Sur le conflit avec les Palestiniens: Israël gardera dans tous les cas la responsabilité de la sécurité à l'est du Jourdain, donc y compris en Cisjordanie occupée. Les grands blocs de colonies existants seront "renforcés". Tout Jérusalem, y compris la partie orientale annexée et occupée, "restera à jamais la capitale" d'Israël.

Sur le plateau du Golan, occupé et annexé: "Nous ne nous en retirerons jamais".

QUELLES SONT LES REACTIONS?

L'ancien parachutiste "a passé avec succès son premier véritable baptême du feu politique", écrivent les quotidiens Maariv et Yediot Aharanot.

Le Haaretz résume le message: "Votez pour moi, (qui suis) plus méchant que Bibi (surnom de M. Netanyahu), mais propre".

Dans une période d'intense polarisation en Israël aussi, M. Gantz a tenté avec succès de "se différencier" et de projeter une image "positive", estime Gideon Rahat, professeur de sciences politiques.
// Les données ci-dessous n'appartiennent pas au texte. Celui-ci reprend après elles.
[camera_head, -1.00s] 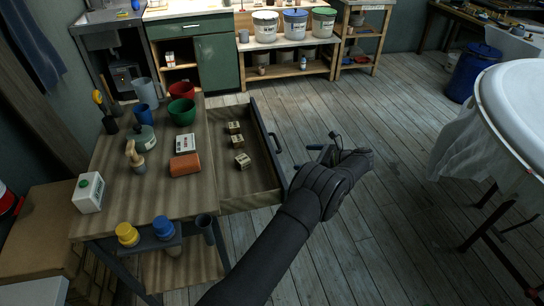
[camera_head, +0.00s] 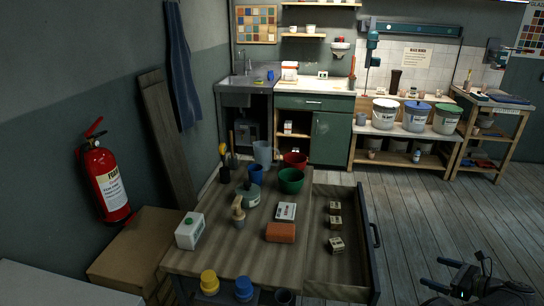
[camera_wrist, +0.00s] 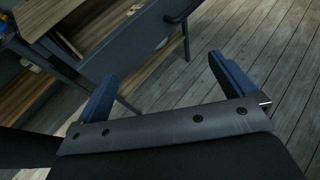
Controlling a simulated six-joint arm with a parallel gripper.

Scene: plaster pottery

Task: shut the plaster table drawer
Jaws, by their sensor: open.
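The plaster table drawer (camera_head: 318,286) stands pulled out on the right side of the wooden table (camera_head: 262,262). It has a dark front panel (camera_head: 367,228) with a bar handle (camera_head: 376,235), and several small boxes (camera_head: 335,222) lie inside. In the wrist view the drawer's dark front (camera_wrist: 140,42) shows at the upper left, beyond my fingers. My gripper (camera_head: 452,276) is at the lower right of the head view, to the right of the drawer front and apart from it. In the wrist view my gripper (camera_wrist: 165,85) has its two blue fingers spread wide with nothing between them.
A fire extinguisher (camera_head: 107,180) hangs at left. The plank floor (camera_head: 420,215) right of the drawer is clear.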

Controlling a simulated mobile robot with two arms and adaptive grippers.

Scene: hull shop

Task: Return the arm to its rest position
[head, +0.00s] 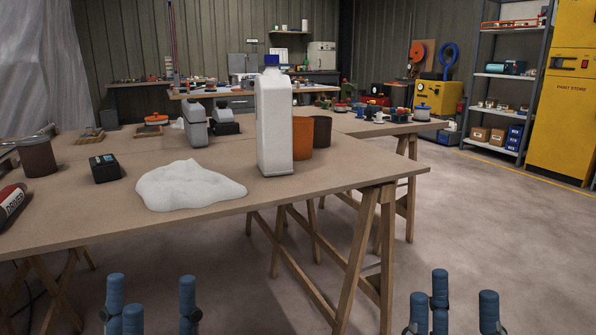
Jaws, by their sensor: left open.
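My left gripper (153,308) is at the bottom left of the head view, in front of the trestle table. Its blue fingers point up and stand apart, with nothing between them. My right gripper (460,311) is at the bottom right, over the concrete floor. Its blue fingers are also apart and empty. Only the finger ends of both grippers show. The rest of both arms is out of the picture. Neither gripper touches the table.
The floor at right is clear.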

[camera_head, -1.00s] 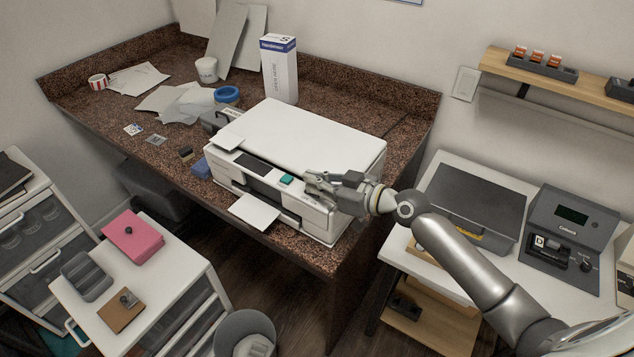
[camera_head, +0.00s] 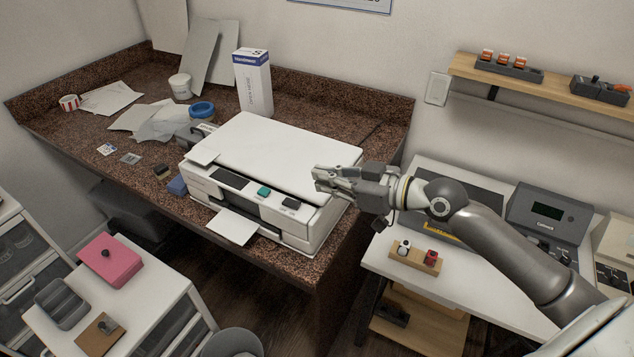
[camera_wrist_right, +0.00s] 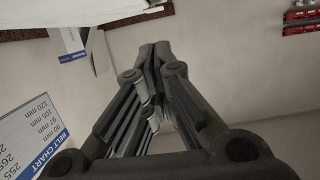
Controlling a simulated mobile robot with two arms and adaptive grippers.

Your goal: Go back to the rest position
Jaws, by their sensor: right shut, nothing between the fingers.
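My right gripper (camera_head: 322,181) is shut and empty. In the head view it hangs just above the right end of the white printer (camera_head: 285,150), and its arm comes in from the lower right. In the right wrist view the closed fingers (camera_wrist_right: 155,55) point away toward a plain wall, with nothing between them. My left gripper does not show in any view.
The printer stands on the speckled counter (camera_head: 345,110). A tall white box (camera_head: 253,85) stands behind it. To the right are a white table (camera_head: 385,250) holding a wooden block (camera_head: 415,258) and a grey device (camera_head: 548,220), and a wall shelf (camera_head: 540,88).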

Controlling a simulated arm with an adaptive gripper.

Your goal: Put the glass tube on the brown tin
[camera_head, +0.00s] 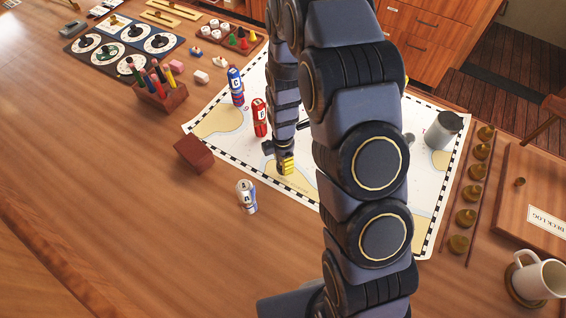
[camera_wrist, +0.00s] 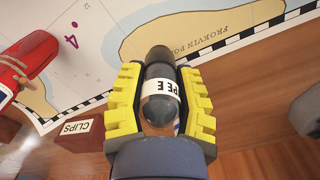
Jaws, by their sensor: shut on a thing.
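My gripper (camera_head: 285,165) has yellow finger pads and is near the front edge of the chart in the head view. In the wrist view my gripper (camera_wrist: 160,100) is shut on a dark, see-through glass tube (camera_wrist: 158,68) with a white label. In the head view the tube is mostly hidden by the gripper. The brown tin (camera_head: 194,153), a small box, stands on the bare table left of my gripper. It also shows at lower left in the wrist view (camera_wrist: 70,141), marked CLIPS, apart from the tube.
A red can (camera_head: 259,117) and a blue can (camera_head: 236,86) stand behind the tin, on the chart (camera_head: 305,185). A white-and-blue can (camera_head: 246,196) stands in front of my gripper. A pencil box (camera_head: 160,97) is farther back left. The table left of the tin is clear.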

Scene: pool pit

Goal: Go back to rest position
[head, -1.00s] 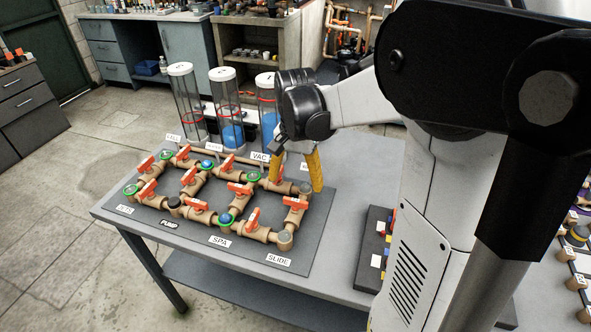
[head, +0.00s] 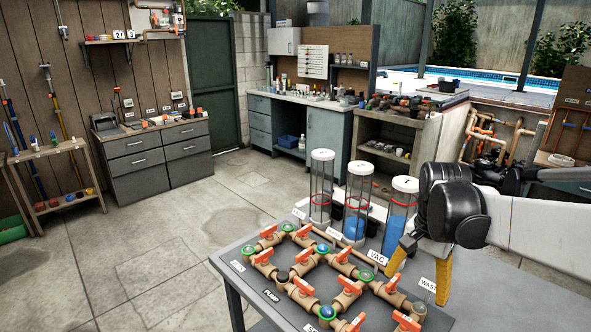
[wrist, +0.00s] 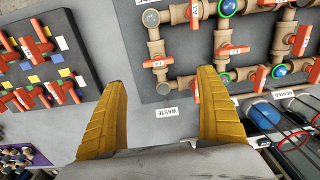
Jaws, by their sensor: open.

Il a aussi cherché à ne pas prêter le flanc aux accusations d'être un "gauchiste" dissimulé, dit-il.

Peine perdue: M. Gantz est un "membre de la gauche", a réagi le Likoud dans un communiqué. "Le stratagème éculé consistant à coller un général en haut d'une liste pour renverser un gouvernement de droite ne prendra pas cette fois", a ajouté le parti de M. Netanyahu.

EST-IL PLUS QUE JAMAIS LE CHALLENGER?

Gideon Rahat s'attend à ce que le parti de M. Gantz prenne des voix au parti centriste Yesh Atid, voire aux travaillistes. Mais "la question principale est de savoir s'il recevra le soutien d'une partie du Likoud ou de la droite" qui serait rebutée par la politique ou les ennuis judiciaires de M. Netanyahu.

Un sondage publié après le discours par le site d'information Walla suggère que M. Gantz a effectué une partie du chemin. Son parti pourrait gagner 19 des 120 sièges du parlement, au lieu de 12 à 15 projetés par de précédentes enquêtes d'opinion. Le Likoud en récolterait 29 (30 dans l'actuelle Knesset).